▶ [Exercise task] Using the listing below, copy every line that mentions "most".

-- start of Extracted data --

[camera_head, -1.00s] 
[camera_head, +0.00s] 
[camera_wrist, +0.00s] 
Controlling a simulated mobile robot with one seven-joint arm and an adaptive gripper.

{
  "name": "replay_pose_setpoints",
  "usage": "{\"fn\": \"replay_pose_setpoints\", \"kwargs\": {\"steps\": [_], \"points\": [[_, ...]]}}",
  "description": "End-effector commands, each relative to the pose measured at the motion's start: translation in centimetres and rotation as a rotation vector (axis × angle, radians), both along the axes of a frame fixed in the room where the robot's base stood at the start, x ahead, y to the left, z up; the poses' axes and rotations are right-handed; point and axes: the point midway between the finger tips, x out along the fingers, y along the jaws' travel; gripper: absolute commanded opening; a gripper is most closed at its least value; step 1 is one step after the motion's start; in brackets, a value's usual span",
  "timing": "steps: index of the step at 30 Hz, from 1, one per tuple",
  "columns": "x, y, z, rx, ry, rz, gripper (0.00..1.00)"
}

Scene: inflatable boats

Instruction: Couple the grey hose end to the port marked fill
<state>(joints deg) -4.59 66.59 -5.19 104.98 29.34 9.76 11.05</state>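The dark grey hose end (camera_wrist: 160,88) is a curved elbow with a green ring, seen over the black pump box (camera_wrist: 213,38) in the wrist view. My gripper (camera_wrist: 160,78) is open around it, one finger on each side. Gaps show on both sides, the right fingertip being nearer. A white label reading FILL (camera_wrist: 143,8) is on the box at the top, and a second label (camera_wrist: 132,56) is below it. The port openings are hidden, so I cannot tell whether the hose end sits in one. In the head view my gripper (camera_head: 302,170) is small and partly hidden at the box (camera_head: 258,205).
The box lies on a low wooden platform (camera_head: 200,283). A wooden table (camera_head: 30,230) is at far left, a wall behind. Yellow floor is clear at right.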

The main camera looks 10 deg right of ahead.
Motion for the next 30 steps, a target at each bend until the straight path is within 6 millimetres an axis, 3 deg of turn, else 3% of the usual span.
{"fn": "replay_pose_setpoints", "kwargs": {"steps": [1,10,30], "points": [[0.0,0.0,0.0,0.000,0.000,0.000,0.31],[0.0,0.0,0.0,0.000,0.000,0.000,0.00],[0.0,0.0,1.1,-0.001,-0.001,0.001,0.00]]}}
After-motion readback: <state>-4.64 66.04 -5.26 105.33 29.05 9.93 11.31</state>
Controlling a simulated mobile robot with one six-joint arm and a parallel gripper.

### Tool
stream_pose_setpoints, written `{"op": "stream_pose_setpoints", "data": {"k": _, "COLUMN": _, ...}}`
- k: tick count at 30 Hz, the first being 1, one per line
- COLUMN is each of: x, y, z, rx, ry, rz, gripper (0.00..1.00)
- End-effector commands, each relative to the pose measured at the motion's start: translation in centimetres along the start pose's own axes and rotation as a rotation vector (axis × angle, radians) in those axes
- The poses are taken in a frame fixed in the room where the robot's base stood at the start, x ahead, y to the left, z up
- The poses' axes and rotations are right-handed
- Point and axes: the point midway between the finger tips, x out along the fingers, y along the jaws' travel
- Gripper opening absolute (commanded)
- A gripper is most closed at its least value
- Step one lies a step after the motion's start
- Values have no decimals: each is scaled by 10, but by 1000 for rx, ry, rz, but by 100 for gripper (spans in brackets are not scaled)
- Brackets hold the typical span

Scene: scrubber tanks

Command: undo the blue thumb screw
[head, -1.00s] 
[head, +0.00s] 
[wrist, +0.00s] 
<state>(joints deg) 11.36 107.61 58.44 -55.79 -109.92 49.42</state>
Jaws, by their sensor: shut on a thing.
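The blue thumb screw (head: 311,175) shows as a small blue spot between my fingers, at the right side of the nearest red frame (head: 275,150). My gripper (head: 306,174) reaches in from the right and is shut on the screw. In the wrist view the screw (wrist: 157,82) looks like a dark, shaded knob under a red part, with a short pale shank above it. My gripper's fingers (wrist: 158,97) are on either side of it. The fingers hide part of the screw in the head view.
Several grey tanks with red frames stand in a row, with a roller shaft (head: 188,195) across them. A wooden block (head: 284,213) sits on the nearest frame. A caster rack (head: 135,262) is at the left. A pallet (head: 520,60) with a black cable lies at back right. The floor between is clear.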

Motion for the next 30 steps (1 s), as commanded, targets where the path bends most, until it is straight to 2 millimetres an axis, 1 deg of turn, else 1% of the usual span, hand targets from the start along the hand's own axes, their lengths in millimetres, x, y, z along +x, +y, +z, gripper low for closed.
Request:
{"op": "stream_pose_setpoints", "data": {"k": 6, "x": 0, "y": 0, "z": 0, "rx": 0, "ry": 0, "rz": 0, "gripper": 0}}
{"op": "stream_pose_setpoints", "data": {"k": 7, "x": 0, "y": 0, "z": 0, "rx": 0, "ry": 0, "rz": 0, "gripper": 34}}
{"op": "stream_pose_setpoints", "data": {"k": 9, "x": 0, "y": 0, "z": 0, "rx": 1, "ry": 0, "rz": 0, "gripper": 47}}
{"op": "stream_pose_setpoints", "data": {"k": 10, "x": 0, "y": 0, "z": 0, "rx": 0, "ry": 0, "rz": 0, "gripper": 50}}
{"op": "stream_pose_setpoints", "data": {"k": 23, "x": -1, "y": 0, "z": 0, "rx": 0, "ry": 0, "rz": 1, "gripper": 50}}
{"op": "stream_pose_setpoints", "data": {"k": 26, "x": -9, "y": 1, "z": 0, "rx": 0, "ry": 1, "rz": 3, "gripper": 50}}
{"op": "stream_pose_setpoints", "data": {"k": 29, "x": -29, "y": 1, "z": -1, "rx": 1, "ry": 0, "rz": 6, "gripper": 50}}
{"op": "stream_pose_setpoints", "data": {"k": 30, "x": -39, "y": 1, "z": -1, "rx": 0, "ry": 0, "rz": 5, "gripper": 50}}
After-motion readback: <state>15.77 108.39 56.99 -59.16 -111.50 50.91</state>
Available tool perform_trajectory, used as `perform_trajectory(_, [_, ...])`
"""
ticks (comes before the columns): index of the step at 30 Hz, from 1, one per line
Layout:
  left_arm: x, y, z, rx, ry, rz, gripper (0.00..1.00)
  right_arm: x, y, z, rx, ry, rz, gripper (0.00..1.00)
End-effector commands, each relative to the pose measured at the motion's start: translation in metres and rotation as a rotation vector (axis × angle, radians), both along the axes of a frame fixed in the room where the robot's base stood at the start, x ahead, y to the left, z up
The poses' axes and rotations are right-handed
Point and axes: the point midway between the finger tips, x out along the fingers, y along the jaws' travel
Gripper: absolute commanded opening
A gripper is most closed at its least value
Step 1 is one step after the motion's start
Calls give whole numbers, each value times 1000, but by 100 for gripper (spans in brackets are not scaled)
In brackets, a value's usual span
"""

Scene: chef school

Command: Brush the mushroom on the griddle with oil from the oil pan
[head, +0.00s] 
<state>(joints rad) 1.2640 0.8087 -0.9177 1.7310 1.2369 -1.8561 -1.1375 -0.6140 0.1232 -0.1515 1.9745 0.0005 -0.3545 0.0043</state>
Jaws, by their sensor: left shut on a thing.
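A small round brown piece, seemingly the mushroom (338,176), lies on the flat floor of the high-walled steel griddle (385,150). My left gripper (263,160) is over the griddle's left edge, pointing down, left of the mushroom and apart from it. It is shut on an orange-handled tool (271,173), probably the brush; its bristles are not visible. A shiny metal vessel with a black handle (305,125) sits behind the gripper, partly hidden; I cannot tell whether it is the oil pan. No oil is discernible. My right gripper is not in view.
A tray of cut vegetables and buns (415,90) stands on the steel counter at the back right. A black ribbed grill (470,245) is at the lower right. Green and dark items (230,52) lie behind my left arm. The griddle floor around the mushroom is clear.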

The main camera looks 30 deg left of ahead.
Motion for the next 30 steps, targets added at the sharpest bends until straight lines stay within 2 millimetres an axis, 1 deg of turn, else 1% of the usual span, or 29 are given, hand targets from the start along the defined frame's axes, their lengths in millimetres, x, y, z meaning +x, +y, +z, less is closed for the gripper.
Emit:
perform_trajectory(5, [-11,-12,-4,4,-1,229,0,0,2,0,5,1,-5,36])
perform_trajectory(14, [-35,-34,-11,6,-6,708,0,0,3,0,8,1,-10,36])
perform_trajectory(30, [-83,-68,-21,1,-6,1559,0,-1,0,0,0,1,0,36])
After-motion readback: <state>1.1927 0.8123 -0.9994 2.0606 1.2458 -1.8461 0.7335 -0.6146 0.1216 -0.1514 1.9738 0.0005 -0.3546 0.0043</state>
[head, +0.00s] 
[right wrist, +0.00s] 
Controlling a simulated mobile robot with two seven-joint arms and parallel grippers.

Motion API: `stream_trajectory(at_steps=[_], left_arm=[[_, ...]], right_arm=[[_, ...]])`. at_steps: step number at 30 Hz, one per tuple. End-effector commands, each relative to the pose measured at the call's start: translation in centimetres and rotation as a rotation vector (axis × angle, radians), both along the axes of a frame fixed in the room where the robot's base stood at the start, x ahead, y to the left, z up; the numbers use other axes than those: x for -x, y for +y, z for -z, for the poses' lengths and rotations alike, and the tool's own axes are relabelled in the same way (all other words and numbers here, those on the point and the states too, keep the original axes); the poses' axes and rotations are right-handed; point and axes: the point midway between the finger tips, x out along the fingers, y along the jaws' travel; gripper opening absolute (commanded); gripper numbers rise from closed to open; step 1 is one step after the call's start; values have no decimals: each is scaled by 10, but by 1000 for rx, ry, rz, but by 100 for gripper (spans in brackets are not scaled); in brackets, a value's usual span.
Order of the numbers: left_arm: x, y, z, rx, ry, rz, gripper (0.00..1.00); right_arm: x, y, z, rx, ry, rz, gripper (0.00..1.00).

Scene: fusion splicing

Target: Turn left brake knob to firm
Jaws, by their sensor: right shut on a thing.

-- end of Extracted data --

▶ [Output for this exercise]
  "description": "End-effector commands, each relative to the pose measured at the motion's start: translation in centimetres and rotation as a rotation vector (axis × angle, radians), both along the axes of a frame fixed in the room where the robot's base stood at the start, x ahead, y to the left, z up; the poses' axes and rotations are right-handed; point and axes: the point midway between the finger tips, x out along the fingers, y along the jaws' travel; gripper: absolute commanded opening; a gripper is most closed at its least value; step 1 is one step after the motion's start; in brackets, a value's usual span",
- A gripper is most closed at its least value
Motion for the next 30 steps (1 s), as commanded, targets where the path bends most, until it is straight to 2 millimetres an axis, 1 deg of turn, else 1% of the usual span, hand targets from the start along the hand's own axes, their lengths in millimetres, x, y, z along +x, +y, +z, gripper low for closed.
A gripper is most closed at its least value

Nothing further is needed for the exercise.